Do this:
Some lines of these records may hold the word "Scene"; state how many, using only the number.

####################

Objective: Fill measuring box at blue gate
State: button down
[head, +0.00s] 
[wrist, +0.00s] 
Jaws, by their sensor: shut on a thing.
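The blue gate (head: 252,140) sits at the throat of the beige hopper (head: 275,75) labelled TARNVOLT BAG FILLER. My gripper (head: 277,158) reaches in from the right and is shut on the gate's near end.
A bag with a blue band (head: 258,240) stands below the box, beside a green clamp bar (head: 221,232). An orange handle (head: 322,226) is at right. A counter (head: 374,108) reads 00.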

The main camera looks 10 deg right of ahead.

####################

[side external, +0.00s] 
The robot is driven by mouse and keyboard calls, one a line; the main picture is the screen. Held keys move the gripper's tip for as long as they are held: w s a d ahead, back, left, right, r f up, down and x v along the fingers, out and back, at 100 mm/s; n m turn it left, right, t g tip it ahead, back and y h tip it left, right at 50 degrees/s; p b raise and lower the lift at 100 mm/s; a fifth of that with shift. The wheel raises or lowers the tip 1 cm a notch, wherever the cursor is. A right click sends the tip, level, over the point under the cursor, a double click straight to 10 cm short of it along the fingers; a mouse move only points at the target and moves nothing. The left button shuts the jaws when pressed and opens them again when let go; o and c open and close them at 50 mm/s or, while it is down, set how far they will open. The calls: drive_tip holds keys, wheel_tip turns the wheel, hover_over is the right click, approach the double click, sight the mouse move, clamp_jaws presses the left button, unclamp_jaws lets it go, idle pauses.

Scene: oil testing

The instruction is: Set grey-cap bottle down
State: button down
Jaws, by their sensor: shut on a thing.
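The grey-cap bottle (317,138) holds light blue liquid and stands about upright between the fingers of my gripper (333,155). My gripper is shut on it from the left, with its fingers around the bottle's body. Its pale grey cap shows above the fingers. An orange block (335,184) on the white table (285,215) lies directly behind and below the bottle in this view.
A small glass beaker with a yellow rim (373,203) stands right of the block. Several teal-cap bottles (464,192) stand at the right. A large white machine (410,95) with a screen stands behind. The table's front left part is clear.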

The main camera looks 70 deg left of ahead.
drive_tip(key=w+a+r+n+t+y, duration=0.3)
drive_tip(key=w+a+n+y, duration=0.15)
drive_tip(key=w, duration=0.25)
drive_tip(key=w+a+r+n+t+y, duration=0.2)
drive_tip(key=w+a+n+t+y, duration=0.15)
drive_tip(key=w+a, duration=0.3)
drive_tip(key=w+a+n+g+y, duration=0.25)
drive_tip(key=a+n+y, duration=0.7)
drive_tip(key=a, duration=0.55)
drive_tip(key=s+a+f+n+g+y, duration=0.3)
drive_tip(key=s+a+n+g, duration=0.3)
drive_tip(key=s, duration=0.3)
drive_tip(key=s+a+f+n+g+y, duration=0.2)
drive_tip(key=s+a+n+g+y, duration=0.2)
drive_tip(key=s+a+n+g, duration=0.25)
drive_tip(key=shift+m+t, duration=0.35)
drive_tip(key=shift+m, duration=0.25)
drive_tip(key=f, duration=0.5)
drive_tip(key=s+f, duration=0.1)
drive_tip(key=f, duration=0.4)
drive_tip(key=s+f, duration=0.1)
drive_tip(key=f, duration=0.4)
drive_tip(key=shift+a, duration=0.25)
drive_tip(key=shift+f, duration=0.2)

####################

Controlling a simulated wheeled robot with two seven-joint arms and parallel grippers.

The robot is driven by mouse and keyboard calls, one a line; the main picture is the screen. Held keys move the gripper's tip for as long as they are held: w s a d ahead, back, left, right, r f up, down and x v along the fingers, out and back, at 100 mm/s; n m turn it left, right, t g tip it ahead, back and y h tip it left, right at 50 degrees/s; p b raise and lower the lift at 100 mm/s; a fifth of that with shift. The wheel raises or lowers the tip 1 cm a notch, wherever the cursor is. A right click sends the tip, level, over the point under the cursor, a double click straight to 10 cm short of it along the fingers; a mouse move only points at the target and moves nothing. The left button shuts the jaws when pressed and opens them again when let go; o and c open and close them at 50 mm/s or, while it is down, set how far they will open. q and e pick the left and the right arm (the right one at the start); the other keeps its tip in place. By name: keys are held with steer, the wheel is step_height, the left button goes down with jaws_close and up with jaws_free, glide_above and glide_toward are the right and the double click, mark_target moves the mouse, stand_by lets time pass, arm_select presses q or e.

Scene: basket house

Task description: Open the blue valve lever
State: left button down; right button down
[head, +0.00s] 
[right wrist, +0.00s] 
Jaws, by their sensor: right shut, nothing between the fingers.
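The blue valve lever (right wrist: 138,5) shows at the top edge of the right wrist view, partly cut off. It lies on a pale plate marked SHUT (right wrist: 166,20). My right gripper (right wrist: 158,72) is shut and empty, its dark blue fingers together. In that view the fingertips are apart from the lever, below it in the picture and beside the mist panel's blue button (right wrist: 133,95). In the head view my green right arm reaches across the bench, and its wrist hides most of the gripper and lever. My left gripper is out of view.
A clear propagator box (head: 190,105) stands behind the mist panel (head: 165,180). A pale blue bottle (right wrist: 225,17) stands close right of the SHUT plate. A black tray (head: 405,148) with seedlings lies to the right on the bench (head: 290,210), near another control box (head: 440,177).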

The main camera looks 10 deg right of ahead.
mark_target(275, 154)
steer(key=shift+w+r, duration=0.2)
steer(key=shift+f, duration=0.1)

####################

Solution to the exercise:
2